Individual crypto gains in Korea are currently untaxed, but that is set to change, and the timing has been a political saga.
- The 22% rate from 2027. Gains will be taxed from 1 January 2027 as "other income" at a combined 22%, 20% national plus a 2% local surcharge.
- A low threshold. Only annual gains above 2.5 million won, roughly USD 1,800, are taxable, and the tax hits profit, not transaction value.
- First filings in 2028. Income earned in 2027 is reported in May 2028, with the National Tax Service building reporting systems alongside the five major exchanges.
- A live repeal effort. After three delays, the People Power Party introduced a March 2026 bill to scrap the tax outright, arguing crypto should not be treated more harshly than stocks, and a public petition against it has reached parliamentary review.
Nothing is owed today, but a low-threshold regime is penciled in for 2027 unless lawmakers act first. None of this is tax advice; for anything material, consult a Korean tax professional.
Cryptocurrency Adoption in South Korea
Korea's adoption runs deep and is culturally distinct, and the policy direction turned in 2025. The drivers are specific to the country:
- Scale against population. More than 16 million Koreans, over 30% of the population, use crypto exchanges, and Upbit alone processed around KRW 833 trillion in the first half of 2025, regularly ranking among the world's busiest venues.
- The Kimchi premium. Walled off from global liquidity by capital controls and the real-name system, Korean prices have long traded above overseas exchanges, a gap locals call the "Kimchi premium."
- A pro-crypto administration. Since 2025, President Lee Jae-myung has pushed to legalize spot Bitcoin ETFs, build a won-backed stablecoin to stem capital outflows, phase in corporate accounts, and study pension-fund exposure.
- Institutional onboarding. Corporate trading is rolling out in stages, and the central bank has paused CBDC work in favor of bank-led won stablecoin pilots, signaling deeper integration with traditional finance.
A young, mobile-first population and a structure that channels almost all won activity through a few regulated venues are the load-bearing supports here.

How to Buy Bitcoin in South Korea
Buying Bitcoin in Korea is quick once your real-name account is linked, but stricter than in most countries, because the bank pairing and the withdrawal hold are both fixed.
The steps below cover a licensed domestic exchange, the legal way to turn won into crypto. They assume a resident with a Korean ID, phone number, and bank account; foreigners need an Alien Registration Card and an account at the partner bank.
If derivatives or global altcoins are the goal, run a parallel account on KuCoin or Binance, funded by buying USDT through P2P, and accept that it sits outside Korean investor protection.

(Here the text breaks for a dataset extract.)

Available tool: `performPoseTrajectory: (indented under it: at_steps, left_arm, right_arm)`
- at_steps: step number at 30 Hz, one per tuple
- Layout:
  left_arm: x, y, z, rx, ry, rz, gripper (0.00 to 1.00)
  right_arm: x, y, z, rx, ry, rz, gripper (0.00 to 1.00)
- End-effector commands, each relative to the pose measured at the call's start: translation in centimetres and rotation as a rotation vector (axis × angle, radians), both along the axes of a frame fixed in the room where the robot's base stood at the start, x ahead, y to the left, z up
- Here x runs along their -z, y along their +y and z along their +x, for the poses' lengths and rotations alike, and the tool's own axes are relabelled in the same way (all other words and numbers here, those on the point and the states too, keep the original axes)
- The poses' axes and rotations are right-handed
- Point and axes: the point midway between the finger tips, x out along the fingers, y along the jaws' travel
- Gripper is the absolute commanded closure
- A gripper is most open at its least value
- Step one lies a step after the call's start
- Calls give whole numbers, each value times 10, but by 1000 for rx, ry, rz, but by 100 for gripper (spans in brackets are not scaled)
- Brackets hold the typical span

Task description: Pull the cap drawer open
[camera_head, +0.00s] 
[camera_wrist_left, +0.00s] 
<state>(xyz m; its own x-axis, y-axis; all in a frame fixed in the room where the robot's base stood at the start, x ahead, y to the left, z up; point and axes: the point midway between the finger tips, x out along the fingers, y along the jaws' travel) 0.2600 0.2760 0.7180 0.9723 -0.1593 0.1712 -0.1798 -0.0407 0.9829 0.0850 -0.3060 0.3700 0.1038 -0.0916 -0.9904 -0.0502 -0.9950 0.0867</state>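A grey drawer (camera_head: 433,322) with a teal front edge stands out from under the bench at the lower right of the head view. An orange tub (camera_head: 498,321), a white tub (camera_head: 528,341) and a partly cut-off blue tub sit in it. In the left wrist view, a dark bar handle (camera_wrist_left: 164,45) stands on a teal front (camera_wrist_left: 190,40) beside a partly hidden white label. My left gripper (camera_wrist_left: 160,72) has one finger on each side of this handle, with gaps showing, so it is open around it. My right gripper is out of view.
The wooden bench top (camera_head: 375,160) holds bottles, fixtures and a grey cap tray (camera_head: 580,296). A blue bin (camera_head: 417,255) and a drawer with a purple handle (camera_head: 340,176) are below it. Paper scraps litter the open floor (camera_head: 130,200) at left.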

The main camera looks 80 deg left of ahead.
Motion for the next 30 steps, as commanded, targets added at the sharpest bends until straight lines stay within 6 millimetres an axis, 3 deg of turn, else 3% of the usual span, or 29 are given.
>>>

- Pick an exchange: Register and complete KYC with your Korean ID and phone number, usually minutes for residents.
- Deposit KRW: Send a won transfer, which lands in seconds, then buy BTC against KRW with a limit order near the spread rather than one-tap instant buy.
- Account for the withdrawal hold: Expect 24 to 72 hours before you can move freshly bought crypto off the exchange after a won deposit. Plan self-custody transfers around it.
- Decide on custody: Active traders can leave coins on the exchange; long-term holders should move to a hardware or mobile wallet. Our best crypto wallets guide covers the options, and always double-check the network and address first.
Final Thoughts
Korea has no single best exchange, only the right fit for the job. For range, earn products, and derivatives, KuCoin offers the most in one app, with Binance close behind in liquidity and futures. Both carry the same caveats: no won rail, no cover under Korean law, and apps in the local stores.
For anything in won, Upbit is the anchor: deepest KRW liquidity, 0.05% fees, and the cleanest real-name funding via K Bank. Keep Bithumb for its 0.04% fee and wider listings, and Coinone or Korbit for curated assets or a spotless security record.
Two facts to keep pinned this year: on a domestic venue, your bank decides your exchange, and a fresh won deposit means a 24 to 72 hour wait before your coins move. Whatever you pick, run a small amount through the full loop before trusting it with size.
Our Methodology
To build this list, we opened accounts the way a Korean trader would: KYC, a real-name partner bank accounts on domestic venues, won funding where possible, P2P on global venues, live spot trades, a withdrawal hold, then funds back out. Five factors set the ranking:
- Trust Score: Our 0 to 5 rating on security and custody record, operating history, reserves and disclosure, and registration status.
- Regulatory Status: FIU registration, ISMS certification, and a real-name bank deal, which place a venue under the Virtual Asset User Protection Act. Upbit, Bithumb, Coinone, and Korbit qualify; KuCoin and Binance do not.
- KRW Funding: Real-name bank funding on domestic venues, tested for settlement speed and the 24 to 72 hour withdrawal hold, plus P2P access on the global ones.
- Full-Loop Cost: Bought and sold the same amount to capture fees and spreads together, not just the headline rate.
- Assets, Liquidity, and Tools: Market and limit orders on major pairs, checked for depth and fills, weighed against staking, yield, derivatives, and other features per user type.
Testing ran from March to June 2026.